Officials and advisers in the Obama administration likely came to terms before this crisis in Iraq that proposals for military action in Iraq would be the most difficult documents to put before the president. Any military action would need to be minimal, yet effective enough to achieve objectives based on the president’s concepts, which is not easy plan. For this reason, Obama’s advisers had difficulty getting their president to rapidly come to terms with any proposals offered on Syria or Ukraine, consequently creating uncertainty globally over how the US would proceed.

Iraq seems to be unraveling and time is of the essence. Right across the border from Iraq, however, Iranian leaders see a great danger, and they are attending to it. The Iranians are not going to wait and see what the US does next.

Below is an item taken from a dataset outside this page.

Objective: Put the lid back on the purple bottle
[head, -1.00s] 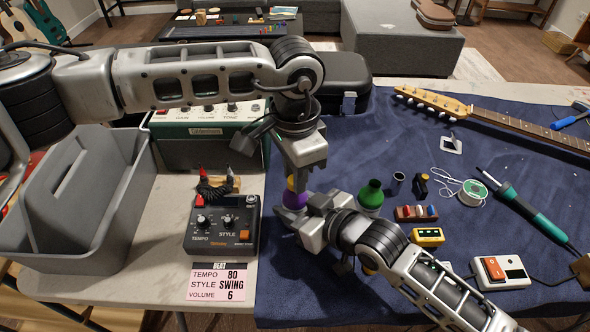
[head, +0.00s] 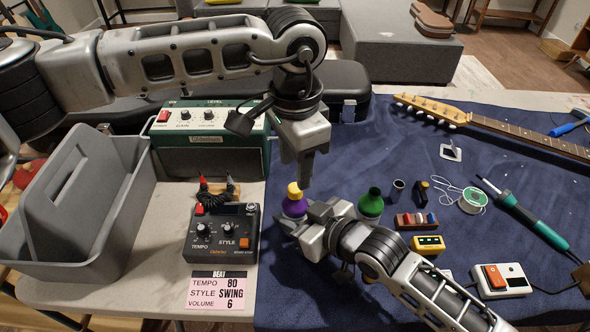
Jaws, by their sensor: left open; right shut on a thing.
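The purple bottle (head: 294,208) stands upright on the blue mat, its lower part partly hidden by my right gripper. A yellow lid (head: 294,189) sits on top of its neck; I cannot tell how tightly it is seated. My right gripper (head: 290,225) is low beside the bottle, shut on it from the front right. My left gripper (head: 304,182) is open and empty, pointing down just above and slightly right of the lid, apart from it.
A green bottle (head: 370,203) stands close to the right of my right gripper. A drum machine (head: 222,234) and a grey tote (head: 75,215) are on the left. The green amplifier (head: 210,150) is behind. A soldering iron (head: 525,215) and guitar neck (head: 510,131) lie right.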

They want to stop ISIS. Yet, they want to protect their interests in Iraq by shaping the political situation in Baghdad in their favor. If they manage to do so, they can further Iran’s position as the dominant power in the region. Military and security officials may also gain a louder voice in the ear of Khamenei who still has a decision to make on the nuclear negotiations and other issues. Moreover, the failure of the US to act decisively and effectively in Iraq would eliminate fears within all quarters in Tehran that the US might take military action against Iran, a far greater enterprise than fighting ISIS. In the US, White House advisers are once again agonizing over a foreign policy decision. They, however, have wiled the idea that from the chaos, they can eke out the opportunity to put Tehran’s man out of power in Baghdad and create a new government. By attempting to absolve itself of the “unpleasantries” of exercising military power while claiming the title as the world’s leader, the Obama administration could cause the US to face another negative turn of fortune on foreign policy. Something significant militarily must be done immediately, even before the US induced process of reform is completed. If not, the Obama administration must be ready to accept the bitter scenario of the field in Iraq eventually being fully turned over to Iran.